**Dataset content:**
· · · · · · ·

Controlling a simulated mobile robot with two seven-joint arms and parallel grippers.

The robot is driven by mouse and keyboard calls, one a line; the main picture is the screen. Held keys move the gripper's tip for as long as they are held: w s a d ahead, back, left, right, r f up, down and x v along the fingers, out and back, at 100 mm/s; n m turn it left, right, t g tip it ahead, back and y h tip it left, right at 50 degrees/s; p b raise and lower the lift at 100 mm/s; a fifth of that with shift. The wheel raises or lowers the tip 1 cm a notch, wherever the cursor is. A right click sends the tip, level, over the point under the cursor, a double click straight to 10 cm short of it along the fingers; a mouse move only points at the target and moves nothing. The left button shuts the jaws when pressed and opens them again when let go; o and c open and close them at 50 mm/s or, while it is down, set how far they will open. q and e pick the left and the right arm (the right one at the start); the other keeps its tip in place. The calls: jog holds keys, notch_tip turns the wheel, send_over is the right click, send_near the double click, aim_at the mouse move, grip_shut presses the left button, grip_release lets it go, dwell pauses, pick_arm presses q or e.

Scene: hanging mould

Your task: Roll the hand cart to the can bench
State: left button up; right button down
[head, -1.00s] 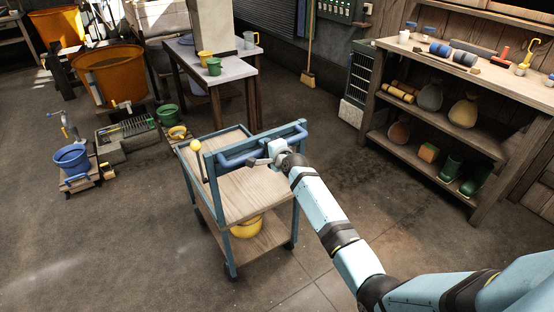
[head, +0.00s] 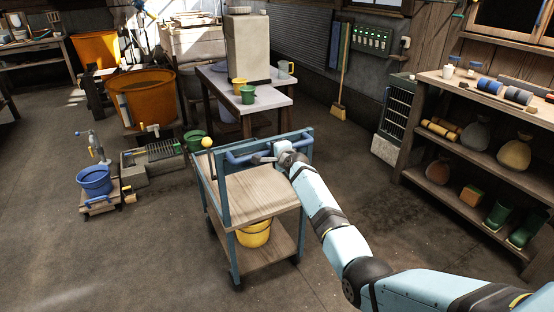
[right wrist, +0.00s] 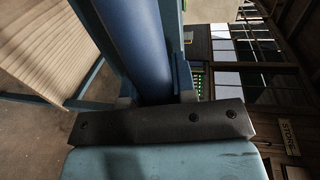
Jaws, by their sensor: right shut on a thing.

· · · · · · ·

**Goal:** Except for the pictures, copy the material above exactly.

**Finished task:**
Controlling a simulated mobile robot with two seven-joint arms and parallel grippers.

The robot is driven by mouse and keyboard calls, one a line; the main picture is the screen. Held keys move the gripper's tip for as long as they are held: w s a d ahead, back, left, right, r f up, down and x v along the fingers, out and back, at 100 mm/s; n m turn it left, right, t g tip it ahead, back and y h tip it left, right at 50 degrees/s; p b raise and lower the lift at 100 mm/s; a fifth of that with shift. The wheel raises or lowers the tip 1 cm a notch, wherever the cursor is. A right click sends the tip, level, over the point under the cursor, a double click straight to 10 cm short of it along the fingers; a mouse move only points at the target and moves nothing. The left button shuts the jaws when pressed and opens them again when let go; o and c open and close them at 50 mm/s or, while it is down, set how far they will open. q and e pick the left and the right arm (the right one at the start); the other keeps its tip in place. The calls: jog holds keys, notch_tip turns the wheel, send_over is the right click, send_near the double click, aim_at the mouse move, grip_shut presses the left button, grip_release lets it go, dwell pauses, pick_arm presses q or e.

Scene: hanging mould

Your task: Roll the hand cart to the can bench
State: left button up; right button down
[head, -1.00s] 
[head, +0.00s] 
[right wrist, +0.00s] 
Jaws, by their sensor: right shut on a thing.

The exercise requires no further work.